Emory is currently reviewing its free speech policies after President Donald J. Trump issued an executive order requiring universities to enforce free speech.

“We will review [the] Executive Order, as we believe that robust discussions about important issues, including discourse about freedom of expression, are essential to our nation’s future,” the March 21 University statement reads.

The order mandates that universities may only receive federal grant money if they enforce free speech on their campuses. In coordination with the Office of Management and Budget, 12 federal agencies will enforce the order and free speech-related policies on college campuses, according to the Washington Post. Trump said that the order is designed to stop “rigid far-left ideologies” from dominating college campuses and to protect First Amendment rights of students.

The University’s statement cited the Emory’s Respect for Open Expression Policy which was last revised in September 2018. The policy establishes a Committee for Open Expression which provides counsel to Emory community members on conflicts related to free speech and dissent.

The statement notes that the University is committed to achieving economic diversity with the help of federally funded grants and scholarships, like the Pell Grant, for low-income students. However, the executive order states that the new conditions placed on federal research or education grants will not include student aid programs that help pay for tuition and fees.

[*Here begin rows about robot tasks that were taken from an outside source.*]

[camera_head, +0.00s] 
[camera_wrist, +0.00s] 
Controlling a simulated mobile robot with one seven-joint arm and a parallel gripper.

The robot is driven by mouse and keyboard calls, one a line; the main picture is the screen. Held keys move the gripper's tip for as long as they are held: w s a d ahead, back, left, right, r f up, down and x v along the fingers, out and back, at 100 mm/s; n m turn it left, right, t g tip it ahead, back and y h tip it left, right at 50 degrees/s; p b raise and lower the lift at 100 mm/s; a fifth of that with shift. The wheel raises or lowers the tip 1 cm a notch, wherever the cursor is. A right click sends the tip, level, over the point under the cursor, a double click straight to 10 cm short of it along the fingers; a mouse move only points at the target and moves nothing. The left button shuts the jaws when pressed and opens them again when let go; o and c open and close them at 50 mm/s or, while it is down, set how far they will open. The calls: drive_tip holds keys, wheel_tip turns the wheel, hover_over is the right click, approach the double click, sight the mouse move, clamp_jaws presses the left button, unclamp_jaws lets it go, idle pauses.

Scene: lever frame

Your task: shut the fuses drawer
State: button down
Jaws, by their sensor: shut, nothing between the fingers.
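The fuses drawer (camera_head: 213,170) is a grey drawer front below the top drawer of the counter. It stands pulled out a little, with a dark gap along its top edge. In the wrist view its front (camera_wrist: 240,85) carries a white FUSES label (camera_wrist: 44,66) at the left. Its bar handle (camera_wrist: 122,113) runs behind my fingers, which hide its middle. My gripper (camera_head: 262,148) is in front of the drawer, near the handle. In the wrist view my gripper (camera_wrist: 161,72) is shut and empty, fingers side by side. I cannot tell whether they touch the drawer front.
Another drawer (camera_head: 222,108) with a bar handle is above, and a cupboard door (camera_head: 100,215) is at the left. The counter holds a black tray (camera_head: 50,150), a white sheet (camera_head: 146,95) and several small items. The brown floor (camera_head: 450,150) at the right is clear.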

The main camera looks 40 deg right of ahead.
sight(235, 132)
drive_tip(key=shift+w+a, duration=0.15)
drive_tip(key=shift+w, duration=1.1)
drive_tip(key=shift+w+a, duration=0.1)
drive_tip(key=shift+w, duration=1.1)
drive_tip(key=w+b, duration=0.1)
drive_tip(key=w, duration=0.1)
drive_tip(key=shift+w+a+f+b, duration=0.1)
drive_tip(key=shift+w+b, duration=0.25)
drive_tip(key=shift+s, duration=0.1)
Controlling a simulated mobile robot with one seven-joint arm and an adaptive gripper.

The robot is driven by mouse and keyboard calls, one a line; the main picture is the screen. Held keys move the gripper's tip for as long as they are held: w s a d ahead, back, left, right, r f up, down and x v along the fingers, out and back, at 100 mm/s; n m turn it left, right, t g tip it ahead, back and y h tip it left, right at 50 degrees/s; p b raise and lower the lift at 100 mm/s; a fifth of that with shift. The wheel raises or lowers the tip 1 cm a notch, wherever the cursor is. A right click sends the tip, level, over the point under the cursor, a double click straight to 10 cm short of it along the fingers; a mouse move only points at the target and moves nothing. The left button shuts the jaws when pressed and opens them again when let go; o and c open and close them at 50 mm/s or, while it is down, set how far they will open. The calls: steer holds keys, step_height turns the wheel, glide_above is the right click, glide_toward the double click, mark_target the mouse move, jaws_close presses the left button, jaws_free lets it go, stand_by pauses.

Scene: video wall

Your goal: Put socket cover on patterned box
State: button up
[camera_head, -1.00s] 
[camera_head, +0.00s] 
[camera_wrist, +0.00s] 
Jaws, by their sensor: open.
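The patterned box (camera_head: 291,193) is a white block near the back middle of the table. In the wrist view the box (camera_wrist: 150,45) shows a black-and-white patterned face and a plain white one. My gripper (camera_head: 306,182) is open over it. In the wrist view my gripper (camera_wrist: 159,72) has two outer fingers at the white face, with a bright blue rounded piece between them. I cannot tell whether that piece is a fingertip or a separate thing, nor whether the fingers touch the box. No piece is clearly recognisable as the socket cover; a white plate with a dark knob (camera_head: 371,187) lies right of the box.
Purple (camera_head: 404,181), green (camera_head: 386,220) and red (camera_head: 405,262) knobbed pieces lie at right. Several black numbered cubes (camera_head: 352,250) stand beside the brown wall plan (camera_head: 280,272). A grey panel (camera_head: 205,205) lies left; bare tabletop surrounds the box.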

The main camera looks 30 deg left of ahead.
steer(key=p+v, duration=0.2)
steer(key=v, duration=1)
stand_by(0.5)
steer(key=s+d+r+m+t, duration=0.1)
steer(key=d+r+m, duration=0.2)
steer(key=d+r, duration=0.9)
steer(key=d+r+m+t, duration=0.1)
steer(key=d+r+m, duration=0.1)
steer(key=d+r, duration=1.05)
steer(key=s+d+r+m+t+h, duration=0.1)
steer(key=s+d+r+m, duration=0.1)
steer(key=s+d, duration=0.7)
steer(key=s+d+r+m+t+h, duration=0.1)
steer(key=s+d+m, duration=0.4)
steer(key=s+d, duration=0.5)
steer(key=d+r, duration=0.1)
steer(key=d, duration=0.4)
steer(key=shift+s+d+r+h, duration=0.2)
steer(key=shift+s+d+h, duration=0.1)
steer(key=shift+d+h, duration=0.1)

In January 2018, Emory received a “green light” rating from the Foundation for Individual Rights in Education (FIRE) for free speech policies, the Wheel previously reported. FIRE is a non-profit organization that works to defend individual rights at American colleges and universities. A green light rating means that FIRE does not see “any serious threats to students’ free speech rights” in the university’s policies. According to the FIRE website, 49 schools have acquired green light ratings.

Emory garnered national news attention in 2016 after students and University administrators reacted to messages written in chalk supporting then-presidential candidate Trump. As a result,  conservative student groups and media outlets criticized the school for failing to uphold free speech principles.